** START PROVIDED RECORDS **

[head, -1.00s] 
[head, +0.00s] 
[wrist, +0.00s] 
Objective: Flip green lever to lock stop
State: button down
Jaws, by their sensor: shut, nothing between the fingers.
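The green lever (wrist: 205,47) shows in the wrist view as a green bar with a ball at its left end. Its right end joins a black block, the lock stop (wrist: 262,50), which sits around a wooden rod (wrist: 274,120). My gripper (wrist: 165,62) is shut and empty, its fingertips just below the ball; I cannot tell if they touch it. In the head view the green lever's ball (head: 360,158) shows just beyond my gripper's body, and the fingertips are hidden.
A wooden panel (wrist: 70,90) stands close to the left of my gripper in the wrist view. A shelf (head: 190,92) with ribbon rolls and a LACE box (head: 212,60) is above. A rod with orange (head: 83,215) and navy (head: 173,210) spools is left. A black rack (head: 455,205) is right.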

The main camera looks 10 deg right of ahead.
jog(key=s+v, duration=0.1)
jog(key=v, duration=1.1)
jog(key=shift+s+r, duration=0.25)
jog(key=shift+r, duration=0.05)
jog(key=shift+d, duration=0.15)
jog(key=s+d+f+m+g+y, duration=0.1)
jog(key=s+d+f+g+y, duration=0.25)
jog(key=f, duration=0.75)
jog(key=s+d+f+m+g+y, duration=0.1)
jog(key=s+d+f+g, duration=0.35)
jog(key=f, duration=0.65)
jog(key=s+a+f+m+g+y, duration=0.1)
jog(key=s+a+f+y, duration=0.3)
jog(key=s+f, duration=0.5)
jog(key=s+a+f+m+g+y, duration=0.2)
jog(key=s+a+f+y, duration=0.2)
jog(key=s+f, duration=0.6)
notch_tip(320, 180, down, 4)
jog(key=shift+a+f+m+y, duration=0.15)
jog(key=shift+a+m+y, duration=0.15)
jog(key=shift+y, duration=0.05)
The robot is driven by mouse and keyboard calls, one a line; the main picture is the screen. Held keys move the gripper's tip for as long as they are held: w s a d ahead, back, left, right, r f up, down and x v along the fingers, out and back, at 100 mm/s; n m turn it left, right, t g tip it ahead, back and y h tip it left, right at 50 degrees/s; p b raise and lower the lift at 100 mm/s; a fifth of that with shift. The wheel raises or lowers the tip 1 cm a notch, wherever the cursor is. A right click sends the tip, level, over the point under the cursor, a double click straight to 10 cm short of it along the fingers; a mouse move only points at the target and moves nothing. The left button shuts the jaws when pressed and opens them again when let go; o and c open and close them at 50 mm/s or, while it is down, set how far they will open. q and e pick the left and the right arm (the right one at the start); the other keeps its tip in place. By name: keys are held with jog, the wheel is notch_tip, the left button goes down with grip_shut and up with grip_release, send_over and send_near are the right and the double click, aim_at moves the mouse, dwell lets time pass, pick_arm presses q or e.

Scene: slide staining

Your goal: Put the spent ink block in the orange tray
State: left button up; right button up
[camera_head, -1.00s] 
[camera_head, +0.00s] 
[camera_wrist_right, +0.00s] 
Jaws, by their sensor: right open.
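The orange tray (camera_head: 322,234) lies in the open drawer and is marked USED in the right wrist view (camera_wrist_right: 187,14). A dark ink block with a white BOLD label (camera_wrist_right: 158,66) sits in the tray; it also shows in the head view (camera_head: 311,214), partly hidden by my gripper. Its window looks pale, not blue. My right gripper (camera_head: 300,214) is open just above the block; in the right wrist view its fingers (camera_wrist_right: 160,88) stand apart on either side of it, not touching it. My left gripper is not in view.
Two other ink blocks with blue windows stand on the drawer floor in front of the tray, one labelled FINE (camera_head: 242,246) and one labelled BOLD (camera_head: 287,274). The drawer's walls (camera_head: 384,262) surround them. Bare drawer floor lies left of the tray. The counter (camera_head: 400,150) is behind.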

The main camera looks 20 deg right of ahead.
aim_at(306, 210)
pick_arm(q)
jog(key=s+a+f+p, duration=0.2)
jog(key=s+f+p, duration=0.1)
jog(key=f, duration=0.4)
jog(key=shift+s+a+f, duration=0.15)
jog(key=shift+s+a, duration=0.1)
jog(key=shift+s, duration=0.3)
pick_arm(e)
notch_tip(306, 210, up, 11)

** END PROVIDED RECORDS **
** START PROVIDED RECORDS **

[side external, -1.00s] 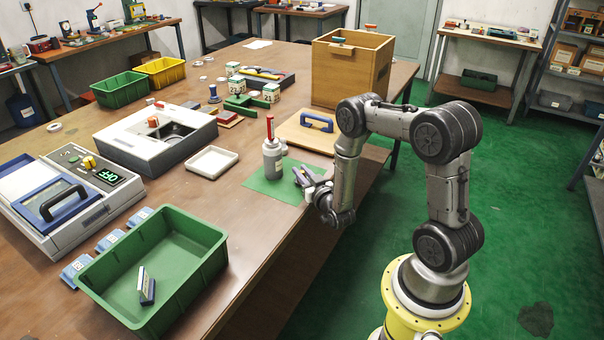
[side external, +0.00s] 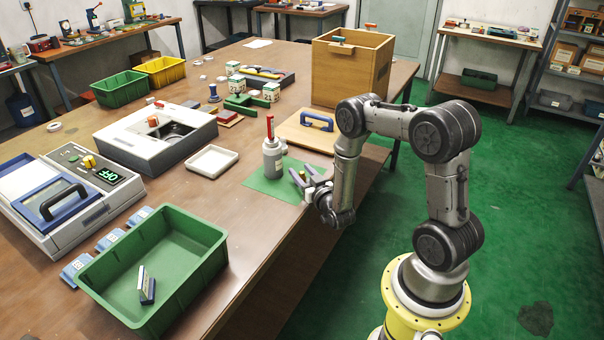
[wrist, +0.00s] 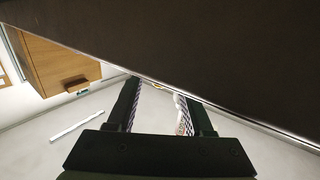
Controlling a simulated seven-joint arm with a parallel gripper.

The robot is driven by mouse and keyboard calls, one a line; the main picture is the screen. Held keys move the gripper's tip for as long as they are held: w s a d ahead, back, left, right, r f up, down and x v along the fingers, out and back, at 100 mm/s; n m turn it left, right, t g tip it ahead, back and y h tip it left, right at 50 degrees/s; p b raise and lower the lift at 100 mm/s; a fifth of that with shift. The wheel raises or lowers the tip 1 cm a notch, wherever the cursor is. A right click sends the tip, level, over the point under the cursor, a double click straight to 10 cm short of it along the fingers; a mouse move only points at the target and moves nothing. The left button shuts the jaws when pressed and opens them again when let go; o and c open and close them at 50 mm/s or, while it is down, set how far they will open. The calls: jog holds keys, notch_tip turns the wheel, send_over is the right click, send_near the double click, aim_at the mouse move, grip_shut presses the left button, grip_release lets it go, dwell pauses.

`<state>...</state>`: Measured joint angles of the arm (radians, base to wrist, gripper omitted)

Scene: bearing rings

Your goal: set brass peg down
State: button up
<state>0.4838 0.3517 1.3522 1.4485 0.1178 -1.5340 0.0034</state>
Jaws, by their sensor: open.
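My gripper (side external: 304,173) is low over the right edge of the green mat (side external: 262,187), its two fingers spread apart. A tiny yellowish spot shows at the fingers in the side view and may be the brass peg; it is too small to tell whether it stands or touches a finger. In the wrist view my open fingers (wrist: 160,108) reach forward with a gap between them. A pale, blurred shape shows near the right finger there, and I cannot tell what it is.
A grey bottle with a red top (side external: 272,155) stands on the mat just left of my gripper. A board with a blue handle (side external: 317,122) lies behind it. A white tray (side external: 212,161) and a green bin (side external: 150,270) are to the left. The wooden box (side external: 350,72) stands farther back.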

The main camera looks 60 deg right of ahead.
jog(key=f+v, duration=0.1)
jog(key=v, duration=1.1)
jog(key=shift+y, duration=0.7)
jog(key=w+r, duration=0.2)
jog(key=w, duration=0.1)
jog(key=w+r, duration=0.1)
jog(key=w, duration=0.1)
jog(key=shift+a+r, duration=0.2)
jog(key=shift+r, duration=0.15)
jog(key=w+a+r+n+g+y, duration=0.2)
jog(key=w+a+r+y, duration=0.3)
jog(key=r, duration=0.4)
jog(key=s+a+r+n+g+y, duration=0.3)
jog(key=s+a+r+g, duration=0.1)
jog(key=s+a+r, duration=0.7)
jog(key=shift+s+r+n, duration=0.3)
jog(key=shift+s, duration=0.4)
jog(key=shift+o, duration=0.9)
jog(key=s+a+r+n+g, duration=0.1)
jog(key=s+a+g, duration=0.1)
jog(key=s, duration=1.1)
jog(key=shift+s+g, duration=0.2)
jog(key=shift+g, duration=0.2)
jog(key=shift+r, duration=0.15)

** END PROVIDED RECORDS **
** START PROVIDED RECORDS **

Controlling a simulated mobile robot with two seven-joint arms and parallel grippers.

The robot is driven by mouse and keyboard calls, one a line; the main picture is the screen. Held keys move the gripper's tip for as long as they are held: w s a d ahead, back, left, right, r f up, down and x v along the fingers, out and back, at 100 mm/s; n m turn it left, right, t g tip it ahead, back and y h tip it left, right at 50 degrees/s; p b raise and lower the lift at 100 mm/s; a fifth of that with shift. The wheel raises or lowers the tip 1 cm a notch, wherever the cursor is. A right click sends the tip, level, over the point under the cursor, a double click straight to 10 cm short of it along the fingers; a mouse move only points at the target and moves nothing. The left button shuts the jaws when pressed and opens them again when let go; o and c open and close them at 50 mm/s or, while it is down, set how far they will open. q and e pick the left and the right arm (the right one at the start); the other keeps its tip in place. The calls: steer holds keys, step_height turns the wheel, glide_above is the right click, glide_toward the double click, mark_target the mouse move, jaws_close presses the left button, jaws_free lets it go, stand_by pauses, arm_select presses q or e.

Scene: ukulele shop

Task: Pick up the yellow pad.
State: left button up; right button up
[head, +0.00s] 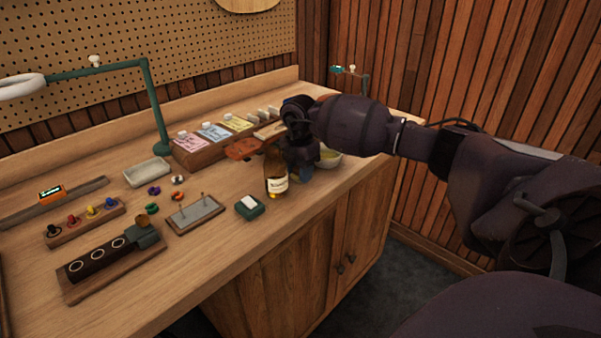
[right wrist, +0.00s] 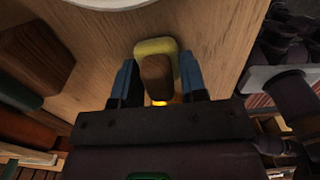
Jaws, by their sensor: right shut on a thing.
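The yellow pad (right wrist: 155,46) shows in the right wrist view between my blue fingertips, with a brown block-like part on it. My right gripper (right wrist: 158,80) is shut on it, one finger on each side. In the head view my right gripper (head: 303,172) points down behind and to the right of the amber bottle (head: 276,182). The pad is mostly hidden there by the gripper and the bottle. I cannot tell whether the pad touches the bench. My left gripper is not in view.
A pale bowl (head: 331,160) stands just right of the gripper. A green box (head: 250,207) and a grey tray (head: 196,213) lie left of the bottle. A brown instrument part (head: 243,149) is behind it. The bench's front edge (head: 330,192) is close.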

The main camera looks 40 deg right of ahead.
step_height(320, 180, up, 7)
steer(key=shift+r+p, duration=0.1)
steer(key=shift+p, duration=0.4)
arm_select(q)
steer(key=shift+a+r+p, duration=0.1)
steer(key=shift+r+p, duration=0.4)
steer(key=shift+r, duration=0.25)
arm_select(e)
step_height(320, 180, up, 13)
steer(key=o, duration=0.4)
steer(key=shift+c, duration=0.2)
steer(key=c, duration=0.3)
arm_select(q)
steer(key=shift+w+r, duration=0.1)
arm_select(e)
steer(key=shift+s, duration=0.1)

** END PROVIDED RECORDS **

**INSTRUCTION**
Reproduce exactly the lines from the one containing "[head, -1.00s]" through the one containing "State: button down", inclusive, and nothing else.

**WRITTEN ANSWER**
[head, -1.00s] 
[head, +0.00s] 
[wrist, +0.00s] 
Objective: Flip green lever to lock stop
State: button down

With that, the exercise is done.